Well I turned 25. I realize I could have posted a thoughtful, sentimental something on my years that I spent, you know, alive so far. Honestly, I don’t know what to say about it. It does feel rather definite, more substantial than 19 or 23. But the 25 years are made up of so many moments where I forget to remember my age, or what time it is, or if my socks match. Yesterday, I woke up with hair in my mouth, sheet marks on my arm and a cat laying across my stomach. The sun was just beginning to creep up, the whole sky was a deep blue with pastel golds and pinks. It was stunning, it sort of shocked me awake. I didn’t remember that I was 25 that day, I did remember that I would need coffee to fully appreciate the sunrise, so I slid the limp cat over and went to the kitchen to pour myself a cup.

What I’m trying to say is this life, my life, is the best I could have ever imagined. Would I have changed a few things over my 25 years?
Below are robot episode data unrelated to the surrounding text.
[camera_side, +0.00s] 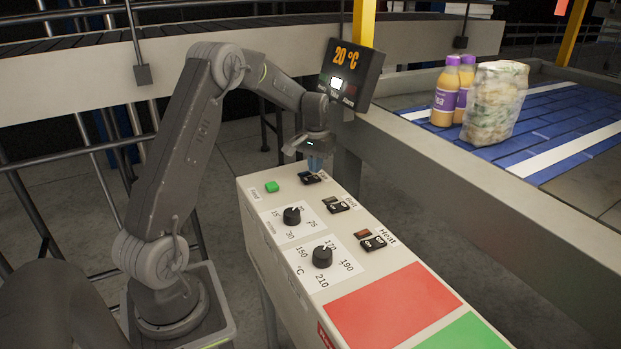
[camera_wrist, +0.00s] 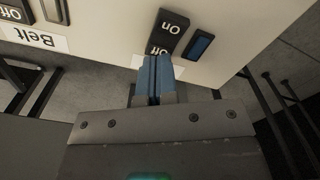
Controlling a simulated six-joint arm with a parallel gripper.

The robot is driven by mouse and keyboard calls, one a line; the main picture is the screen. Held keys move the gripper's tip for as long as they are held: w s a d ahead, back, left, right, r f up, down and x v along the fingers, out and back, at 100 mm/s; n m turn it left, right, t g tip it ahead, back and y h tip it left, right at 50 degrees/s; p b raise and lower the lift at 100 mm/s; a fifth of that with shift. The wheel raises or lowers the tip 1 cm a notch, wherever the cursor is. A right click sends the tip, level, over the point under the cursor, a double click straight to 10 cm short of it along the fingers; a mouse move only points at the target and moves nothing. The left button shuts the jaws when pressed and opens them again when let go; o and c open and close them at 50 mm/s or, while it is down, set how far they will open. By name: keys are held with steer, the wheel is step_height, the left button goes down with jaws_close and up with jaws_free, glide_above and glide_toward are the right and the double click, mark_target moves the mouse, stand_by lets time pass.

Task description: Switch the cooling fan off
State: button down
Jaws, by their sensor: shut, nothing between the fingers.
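The far rocker switch (camera_side: 311,179) on the control panel, beyond the Belt and Heat switches, sits right under my gripper (camera_side: 316,165). Its name label is mostly hidden. In the wrist view this black switch (camera_wrist: 171,26) is marked On and Off, with a blue lamp (camera_wrist: 201,45) beside it. My gripper (camera_wrist: 153,62) is shut and empty, its blue fingertips at the Off end and partly covering it. I cannot tell whether they touch it, or which way the rocker is tipped.
The Belt switch (camera_side: 338,206) and Heat switch (camera_side: 373,243) sit nearer on the panel. A green button (camera_side: 271,187) and two black knobs (camera_side: 292,216) are beside them. A display (camera_side: 350,73) reads 20 °C. Bottles (camera_side: 446,92) and a bag (camera_side: 495,103) stand on the blue conveyor.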

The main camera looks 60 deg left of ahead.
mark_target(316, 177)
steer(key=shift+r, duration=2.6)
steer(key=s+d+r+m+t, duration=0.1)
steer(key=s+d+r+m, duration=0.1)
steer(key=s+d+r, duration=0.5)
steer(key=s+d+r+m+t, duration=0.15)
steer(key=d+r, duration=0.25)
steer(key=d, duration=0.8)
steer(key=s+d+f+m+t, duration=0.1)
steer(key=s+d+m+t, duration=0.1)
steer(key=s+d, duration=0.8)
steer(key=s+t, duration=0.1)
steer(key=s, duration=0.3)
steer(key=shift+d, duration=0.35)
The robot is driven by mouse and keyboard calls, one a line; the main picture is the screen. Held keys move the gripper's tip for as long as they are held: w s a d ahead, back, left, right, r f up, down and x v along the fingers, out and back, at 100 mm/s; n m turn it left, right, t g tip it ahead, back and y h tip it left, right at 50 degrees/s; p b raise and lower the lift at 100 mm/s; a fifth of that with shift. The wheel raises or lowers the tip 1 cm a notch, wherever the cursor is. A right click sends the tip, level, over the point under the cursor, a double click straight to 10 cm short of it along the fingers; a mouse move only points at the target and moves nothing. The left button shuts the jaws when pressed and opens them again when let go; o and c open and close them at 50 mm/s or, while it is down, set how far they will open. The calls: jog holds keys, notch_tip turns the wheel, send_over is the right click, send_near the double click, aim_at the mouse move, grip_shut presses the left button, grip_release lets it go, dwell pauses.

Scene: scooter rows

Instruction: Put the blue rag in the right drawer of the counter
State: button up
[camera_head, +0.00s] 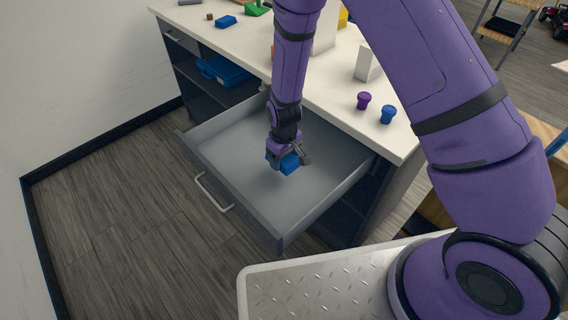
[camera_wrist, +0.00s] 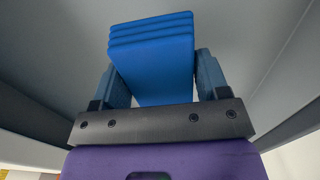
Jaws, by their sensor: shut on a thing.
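The blue rag (camera_head: 289,164) is a folded stack of layers, clear in the wrist view (camera_wrist: 152,60). My gripper (camera_head: 284,158) is shut on it, with one finger on each side; it also shows in the wrist view (camera_wrist: 158,80). The right drawer (camera_head: 235,196) of the counter (camera_head: 331,97) is pulled open, grey and empty inside. My gripper holds the rag over the inside of this drawer, within its walls. I cannot tell whether the rag touches the drawer floor.
On the counter top stand a purple knob-like piece (camera_head: 364,100), a blue one (camera_head: 387,114) and a white block (camera_head: 367,65). A blue case (camera_head: 224,71) lies on an open shelf left of the drawer. The left drawer (camera_head: 182,40) is shut.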

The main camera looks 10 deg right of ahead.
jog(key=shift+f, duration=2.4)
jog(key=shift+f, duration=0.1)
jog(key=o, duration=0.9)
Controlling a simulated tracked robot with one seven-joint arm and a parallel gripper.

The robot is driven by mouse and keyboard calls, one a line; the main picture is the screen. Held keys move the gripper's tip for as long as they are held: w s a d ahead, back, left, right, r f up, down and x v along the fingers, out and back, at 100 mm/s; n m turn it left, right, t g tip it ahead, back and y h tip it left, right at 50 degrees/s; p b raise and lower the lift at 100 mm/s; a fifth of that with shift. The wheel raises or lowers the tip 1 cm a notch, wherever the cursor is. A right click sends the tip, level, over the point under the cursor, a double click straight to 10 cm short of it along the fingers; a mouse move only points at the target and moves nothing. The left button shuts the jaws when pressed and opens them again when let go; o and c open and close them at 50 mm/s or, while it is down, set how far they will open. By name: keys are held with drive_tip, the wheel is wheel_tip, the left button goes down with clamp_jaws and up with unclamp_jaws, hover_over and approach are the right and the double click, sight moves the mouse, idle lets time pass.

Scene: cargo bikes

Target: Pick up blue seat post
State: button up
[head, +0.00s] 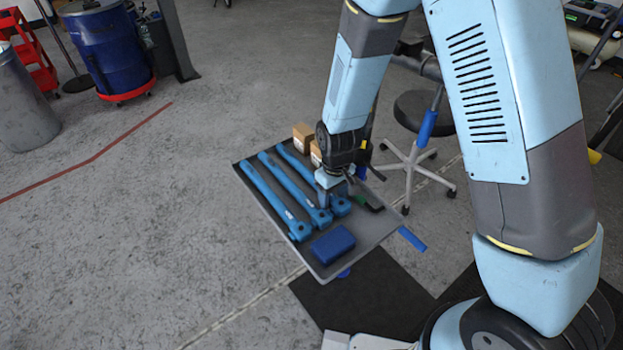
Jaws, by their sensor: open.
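Three long blue seat posts lie side by side on a grey tray (330,262): the left one (270,198), the middle one (288,184) and the right one (296,164). Each has a thicker clamp end toward the front. My gripper (323,196) points down over the clamp ends of the middle and right posts and is open. It hides part of the right post near its front end. From this view I cannot tell whether the fingers touch a post or straddle one.
A dark blue box (333,245) sits at the tray's front. Small cardboard boxes (303,137) are at its back. A stool (410,165) stands close behind on the right. A blue drum (105,45) is at back left. The floor left of the tray is clear.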

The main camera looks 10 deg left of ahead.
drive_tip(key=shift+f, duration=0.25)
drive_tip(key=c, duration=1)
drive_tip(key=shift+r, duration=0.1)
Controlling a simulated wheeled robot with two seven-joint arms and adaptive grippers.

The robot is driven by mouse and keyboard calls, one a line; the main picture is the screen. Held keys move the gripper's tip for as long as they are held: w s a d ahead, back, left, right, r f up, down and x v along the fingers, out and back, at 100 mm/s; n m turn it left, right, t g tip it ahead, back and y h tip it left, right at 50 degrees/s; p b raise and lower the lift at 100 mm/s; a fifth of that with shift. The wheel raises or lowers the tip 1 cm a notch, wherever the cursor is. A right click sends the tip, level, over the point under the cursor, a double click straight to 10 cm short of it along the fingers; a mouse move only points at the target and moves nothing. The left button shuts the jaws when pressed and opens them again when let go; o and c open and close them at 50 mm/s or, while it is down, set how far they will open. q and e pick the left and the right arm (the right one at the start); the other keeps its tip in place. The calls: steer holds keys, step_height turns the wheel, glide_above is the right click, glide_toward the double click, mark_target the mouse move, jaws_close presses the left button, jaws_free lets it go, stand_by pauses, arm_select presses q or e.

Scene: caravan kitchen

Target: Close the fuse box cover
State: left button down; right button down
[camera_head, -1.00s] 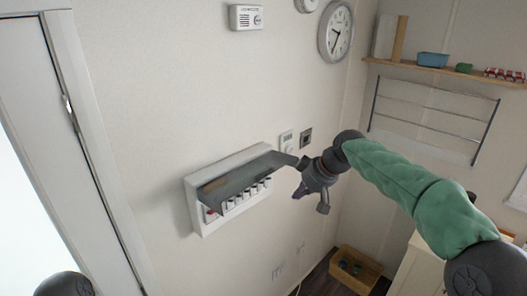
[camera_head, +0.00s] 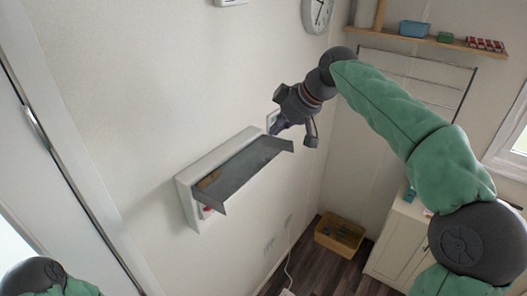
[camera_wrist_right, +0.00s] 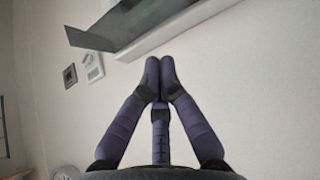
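The white fuse box (camera_head: 187,207) is fixed to the wall, and its grey cover (camera_head: 245,170) is hinged along the top and stands partly open, tilted outward and down. The cover hides most of the row of switches; a bit of red shows at the lower left. My right gripper (camera_head: 279,128) is just above the cover's right end; contact cannot be told. In the right wrist view its purple fingertips (camera_wrist_right: 159,66) are together with nothing between them, and the dark cover (camera_wrist_right: 125,25) and white box edge lie beyond. My left gripper is out of view.
A thermostat (camera_wrist_right: 93,67) and a dark wall plate (camera_wrist_right: 70,76) are on the wall right of the box. A shelf (camera_head: 440,40), a wire rack, a white cabinet (camera_head: 400,245) and a wooden crate (camera_head: 340,233) are at the right. A door frame (camera_head: 75,180) stands at the left.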

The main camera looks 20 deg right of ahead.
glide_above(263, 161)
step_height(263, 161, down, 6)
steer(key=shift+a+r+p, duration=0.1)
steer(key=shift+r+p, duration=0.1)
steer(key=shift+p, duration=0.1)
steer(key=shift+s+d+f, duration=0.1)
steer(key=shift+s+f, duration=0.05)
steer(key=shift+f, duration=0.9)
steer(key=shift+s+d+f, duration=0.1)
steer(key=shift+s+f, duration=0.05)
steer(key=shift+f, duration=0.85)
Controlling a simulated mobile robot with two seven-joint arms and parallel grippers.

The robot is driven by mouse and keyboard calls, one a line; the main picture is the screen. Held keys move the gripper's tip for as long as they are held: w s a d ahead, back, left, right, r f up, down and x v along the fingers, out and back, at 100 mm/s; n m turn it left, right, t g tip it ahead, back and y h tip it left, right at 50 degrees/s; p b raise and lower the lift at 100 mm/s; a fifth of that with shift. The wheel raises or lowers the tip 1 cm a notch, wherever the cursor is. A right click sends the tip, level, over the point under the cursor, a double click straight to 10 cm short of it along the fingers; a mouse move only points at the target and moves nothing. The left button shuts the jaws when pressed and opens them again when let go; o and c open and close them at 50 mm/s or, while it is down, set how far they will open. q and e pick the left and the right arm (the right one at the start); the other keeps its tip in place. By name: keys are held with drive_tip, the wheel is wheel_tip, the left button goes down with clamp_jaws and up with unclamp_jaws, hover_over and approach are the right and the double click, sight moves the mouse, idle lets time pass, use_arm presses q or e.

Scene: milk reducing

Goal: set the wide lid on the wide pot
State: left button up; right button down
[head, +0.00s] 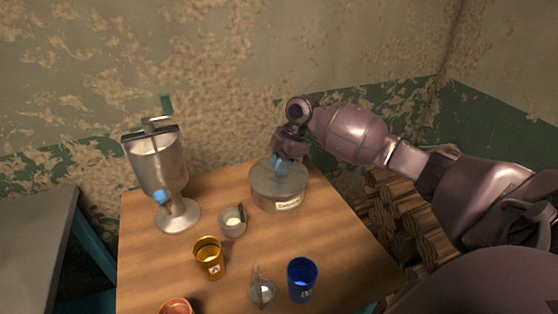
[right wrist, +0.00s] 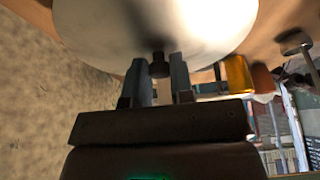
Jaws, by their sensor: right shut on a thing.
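The wide pot (head: 264,198) is a grey metal pot with a pale label, at the back right of the wooden table in the head view. The wide lid (head: 294,183) is a round grey disc over the pot's mouth. It shows in the right wrist view (right wrist: 110,22) as a large pale disc with a dark knob. My right gripper (head: 281,168) is above the lid, its blue-grey fingers shut on the knob (right wrist: 159,66). I cannot tell whether the lid rests fully on the rim or sits just above it. My left gripper is not in view.
A metal machine with a crank (head: 158,170) stands at the table's back left. A small bowl (head: 232,224), an amber cup (head: 209,260), a blue cup (head: 301,282), a small dish (head: 262,292) and an orange cup (head: 176,306) stand nearer. Stacked logs (head: 405,225) lie right of the table.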

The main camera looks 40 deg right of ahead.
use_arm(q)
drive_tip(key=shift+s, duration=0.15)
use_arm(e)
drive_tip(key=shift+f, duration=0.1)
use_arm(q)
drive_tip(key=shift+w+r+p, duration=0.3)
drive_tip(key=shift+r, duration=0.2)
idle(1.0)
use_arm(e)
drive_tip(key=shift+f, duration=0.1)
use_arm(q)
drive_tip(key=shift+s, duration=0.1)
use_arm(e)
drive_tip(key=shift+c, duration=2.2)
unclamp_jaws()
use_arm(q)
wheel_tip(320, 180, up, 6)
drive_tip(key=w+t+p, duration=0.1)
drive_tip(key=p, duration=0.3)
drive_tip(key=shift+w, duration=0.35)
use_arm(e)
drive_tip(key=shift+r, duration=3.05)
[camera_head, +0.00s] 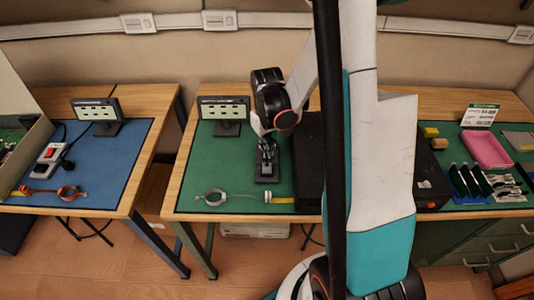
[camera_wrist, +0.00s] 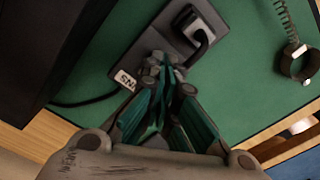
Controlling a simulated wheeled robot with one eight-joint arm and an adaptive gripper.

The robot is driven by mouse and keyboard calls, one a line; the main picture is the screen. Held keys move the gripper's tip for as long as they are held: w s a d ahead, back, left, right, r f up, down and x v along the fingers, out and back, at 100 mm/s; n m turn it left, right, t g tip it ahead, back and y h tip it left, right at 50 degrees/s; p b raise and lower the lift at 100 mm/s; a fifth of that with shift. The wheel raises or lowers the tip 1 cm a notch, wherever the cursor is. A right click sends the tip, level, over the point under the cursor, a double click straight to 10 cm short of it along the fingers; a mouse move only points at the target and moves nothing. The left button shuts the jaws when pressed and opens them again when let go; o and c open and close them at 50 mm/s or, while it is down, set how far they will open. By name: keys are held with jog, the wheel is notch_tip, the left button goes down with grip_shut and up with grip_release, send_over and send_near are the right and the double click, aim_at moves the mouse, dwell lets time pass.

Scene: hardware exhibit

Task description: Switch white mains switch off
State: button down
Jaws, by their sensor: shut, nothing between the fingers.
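My gripper (camera_head: 267,146) points down at a dark grey socket block (camera_head: 267,178) on the green mat of the middle table. In the wrist view the gripper (camera_wrist: 163,70) is shut and empty, its tips over or against the near part of the block (camera_wrist: 158,42). I cannot tell whether they touch. A black plug (camera_wrist: 197,28) sits in the far part. A white label (camera_wrist: 125,79) shows beside the fingers. Any switch under the fingertips is hidden. Another socket strip, white with a red switch (camera_head: 51,153), lies on the left table's blue mat, away from my gripper.
A large black box (camera_head: 308,160) stands right of the block. A small display (camera_head: 223,112) stands behind it. A coiled cable with a ring (camera_head: 213,198) lies at the mat's front left. A pink tray (camera_head: 486,149) is far right.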

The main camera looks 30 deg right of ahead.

Yes, but they would only be small things, like not locking my keys in the car or leaving my shoes at home by accident. Or a few nights in college where Becca had to reel me back in. I would not change my family, my life, or who I have become over all this time. Not for a moment.

It’s actually kind of amazing that it only took me 25 years to discover the things I love. To understand why I am good at mucking stalls, but not changing diapers, or why I love the country instead of the city. This crazy life, the farming and working and living to see the sunrise over our old tobacco barn, it’s more than I could have dreamed for.